Lobbyists, liars, and patriots

Most of what little I understand about economics, market forces, and capitalism in general has been learned from listening to Marketplace on PRI. It’s on every evening, with repeats at the website. I heartily recommend it. Last night, one of the topics addressed was the place of lobbyists in government.

Where will Obama draw lobbyist line?

Bashing lobbyists on the campaign trail invariably got the crowd roaring for Barack Obama. That puts him in a post-election quandary, though. Some of the best resumes he’s getting are from lobbyists.

It was a brief but instructive piece, the most instructive — the most telling — was part of an interview with Stephen Hess, who’s been studying and participating in the inner workings of government for decades. He said that, without lobbyists, “You could bring in all sorts of terrific people. But they don’t necessarily know, let’s say, how to get a bill through Congress.”

Conclusion: as presently constituted (forgive the ironic pun), the federal government would grind to a halt without lobbyists.

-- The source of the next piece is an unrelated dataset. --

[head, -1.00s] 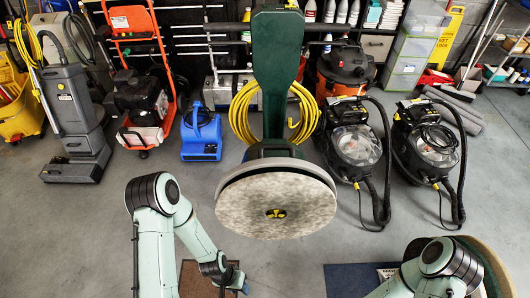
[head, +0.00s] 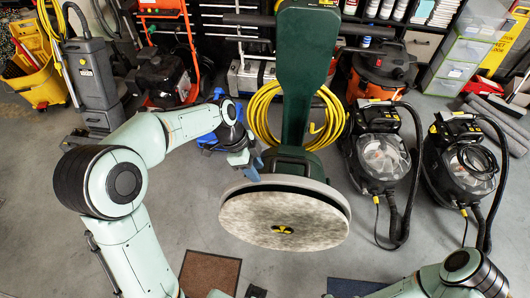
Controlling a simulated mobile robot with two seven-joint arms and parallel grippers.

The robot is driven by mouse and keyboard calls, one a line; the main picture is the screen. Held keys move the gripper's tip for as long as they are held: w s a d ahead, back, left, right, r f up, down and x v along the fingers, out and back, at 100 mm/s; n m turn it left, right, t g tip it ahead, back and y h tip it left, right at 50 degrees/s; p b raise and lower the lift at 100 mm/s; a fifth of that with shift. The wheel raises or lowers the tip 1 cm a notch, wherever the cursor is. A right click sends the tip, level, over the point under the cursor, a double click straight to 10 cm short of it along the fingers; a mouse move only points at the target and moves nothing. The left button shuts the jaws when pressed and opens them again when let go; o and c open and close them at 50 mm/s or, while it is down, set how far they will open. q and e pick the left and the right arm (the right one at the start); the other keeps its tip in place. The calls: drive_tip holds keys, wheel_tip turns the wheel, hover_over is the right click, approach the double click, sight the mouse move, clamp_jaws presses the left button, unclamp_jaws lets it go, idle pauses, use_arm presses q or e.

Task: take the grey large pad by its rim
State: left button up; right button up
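The grey large pad (head: 284,221) is a thick, mottled round disc on the underside of a tipped-back dark green floor machine (head: 306,60). Its face is turned toward me, with a small yellow and black centre. My left gripper (head: 251,171), with blue fingers, is just above the upper left part of the pad's rim. I cannot tell whether it touches the rim, or how far its fingers are apart. My right arm comes in at the lower right; its gripper is not clearly in view.
A yellow coiled cord (head: 262,115) hangs behind the machine. A blue blower (head: 212,136) stands behind my left wrist. Two black vacuums (head: 378,158) (head: 464,165) stand to the right. A brown mat (head: 209,272) lies on open grey floor in front.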

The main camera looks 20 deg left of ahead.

In all honesty though — call it idealism if you must — should we accept that as an argument for continuing to rely on lobbyists to run an Administration? Isn’t it equally an argument for getting rid of lobbyists, for letting our elected representatives and their staffs do the work?

Just wondering.

On the upside of the scale, a couple of short clips for those of you not glued full-time to the Internet or cable TV. The first one is Campbell Brown at CNN, pouring ashes on the heads of the McCain acolytes who’ve been trashing Sarah Palin.

Pre-emptive confession: I too have found occasional fault — as occasionally as I could — with Her Golden Archness. But I have not and would not blame her personally for the fall of McCain. That she contributed to it, yes, but to give her major credit is to underestimate what we see in retrospect as the rampant incompetence of whole McCain Campaign. Then too, it’s likely that no Republican could have won this year. wars, the economy, the total Bush legacy, would have dragged anyone down.

Furthermore — and largely unexamined by the media so far — is the full range of Obama’s skills and potential. Had the GOP nominated someone else, Obama might have run a completely different campaign. The one he ran was one designed to defeat McCain. The more I watch the man, the more I believe that — among so many other things — he could have tailored a winning image and campaign to defeat whomever he faced.

ADD: Ryan Lizza in The New Yorker has a fascinating report on the inner workings of the Obama campaign.

The second one is a short bit posted by Eric Martin at Obsidian Wings. His intro: “See how us Fake Americans celebrate presidential elections in the East Village. We of the Less Patriotic, not Pro-American persuasion:”

And how can you watch that one, and not be reminded of this one, from 66 years ago? I still get choked-up watching either one of them.

Maybe there’s hope for us yet, as a nation, as a culture, as a people.